Today I call on BBBF members who are not yet sponsors to sign up. If you would like to organize your own event we would be delighted to add your plans to the rapidly lengthening list of events which are taking place. I call on members of the British community who are not yet involved to do so, whether through your business, your club, your society or your children’s school. Or do your own thing. I hear that Mini owners are going to have a GREAT Mini rally. Why not Range Rover, Land Rover, Rolls Royce, Jaguar, McLaren and Bentley owners too? Just do it!

British companies, their families and individuals have enjoyed a long relationship with the Kingdom and have, over the years, made a significant contribution to the global awareness of Bahrain, not only as a trading nation, but as a friendly and hospitable place to live. The GREAT British Week is not just about promoting the UK and the bilateral relationship but is a genuine opportunity for the whole community to get involved in celebrating everything British and at the same time to say to His Majesty and the people of Bahrain ‘thank you for making us feel so welcome and so much at home in your country’.
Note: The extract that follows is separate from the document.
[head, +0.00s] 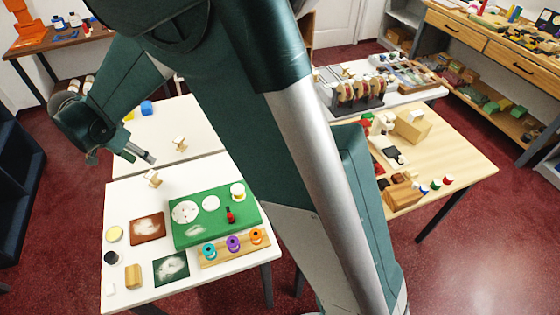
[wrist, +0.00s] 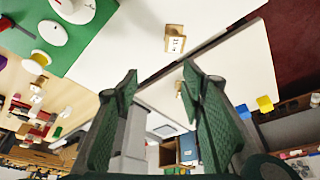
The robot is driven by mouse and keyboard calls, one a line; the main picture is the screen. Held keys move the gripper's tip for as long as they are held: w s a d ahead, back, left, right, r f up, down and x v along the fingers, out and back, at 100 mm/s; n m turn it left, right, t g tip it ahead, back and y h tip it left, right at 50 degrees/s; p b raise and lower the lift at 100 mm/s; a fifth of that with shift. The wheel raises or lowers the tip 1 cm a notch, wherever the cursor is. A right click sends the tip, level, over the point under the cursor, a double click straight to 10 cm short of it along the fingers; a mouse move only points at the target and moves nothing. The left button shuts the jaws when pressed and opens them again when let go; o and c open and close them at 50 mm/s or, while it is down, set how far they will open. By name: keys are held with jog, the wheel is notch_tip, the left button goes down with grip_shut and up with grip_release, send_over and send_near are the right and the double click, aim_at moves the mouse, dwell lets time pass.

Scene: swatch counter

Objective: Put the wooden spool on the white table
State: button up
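My gripper (head: 148,158) is at the left in the head view, above the white tables. In the wrist view its two green fingers (wrist: 159,72) stand apart with nothing between them. The near white table (head: 122,205) holds a green mat (head: 188,221). A pale spool-like piece (head: 237,190) stands at the mat's far right corner; I cannot tell whether it is the wooden spool. Teal (head: 210,251), purple (head: 233,243) and orange (head: 257,236) spools stand in a wooden rack. Another white table (head: 160,128) adjoins behind.
A small wooden card holder (head: 152,178) stands below my gripper; it also shows in the wrist view (wrist: 174,38). Another (head: 180,144) stands on the rear white table, with a blue object (head: 146,107). A wooden table (head: 455,155) at right carries blocks. My arm hides the middle.

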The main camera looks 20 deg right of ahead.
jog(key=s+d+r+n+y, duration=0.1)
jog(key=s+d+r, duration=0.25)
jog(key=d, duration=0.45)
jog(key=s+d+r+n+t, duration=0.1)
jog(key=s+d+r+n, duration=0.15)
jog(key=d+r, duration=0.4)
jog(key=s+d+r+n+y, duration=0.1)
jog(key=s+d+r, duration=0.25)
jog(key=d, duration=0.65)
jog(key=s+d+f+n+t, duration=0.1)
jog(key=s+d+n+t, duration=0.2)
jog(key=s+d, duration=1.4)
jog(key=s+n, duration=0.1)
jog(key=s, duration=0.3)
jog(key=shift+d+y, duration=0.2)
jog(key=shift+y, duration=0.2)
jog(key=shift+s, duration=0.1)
The GREAT British Week will be, I hope, an event which people will benefit from and talk about for many years to come. And one which I can be proud of in thanking His Majesty for his generous patronage and support. I urge you and your companies to become involved. And from Sunday the GREAT British Week website will go live on the yallbahrain.com website. Everything about the Week will be there, so very much a one-stop shop. Let us know what you are planning so we can get the message out.

Khaled, ladies and gentlemen, I look forward to your support as the Embassy drives forward the bilateral relationship in 2014. Let’s get the year off to a cracking start with a GREAT British Week. Many thanks, Happy National Day, and a Happy Christmas and a prosperous New Year to you all.